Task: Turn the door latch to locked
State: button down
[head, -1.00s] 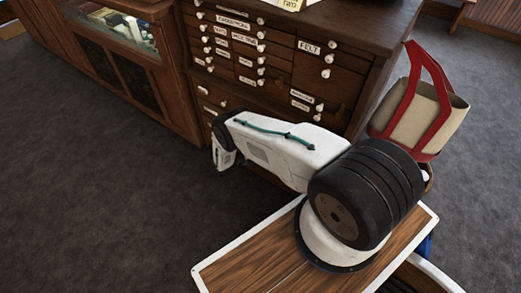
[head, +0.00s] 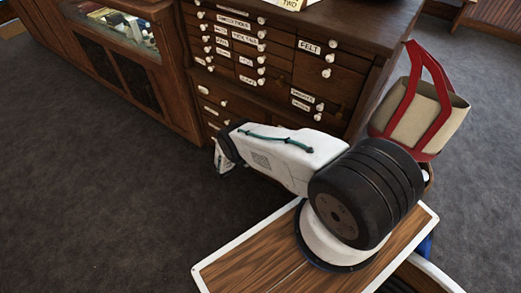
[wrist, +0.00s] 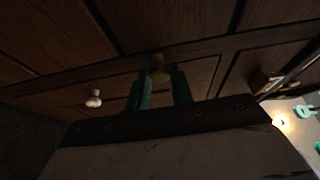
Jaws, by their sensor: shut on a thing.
- - - - -
Your instructions
Print the full listing exactly, dropping the pictures.

The result
Task: Turn the door latch to locked
State: button down
[head, -1.00s] 
[head, +0.00s] 
[wrist, +0.00s] 
Jaws, by their sensor: shut on a thing.

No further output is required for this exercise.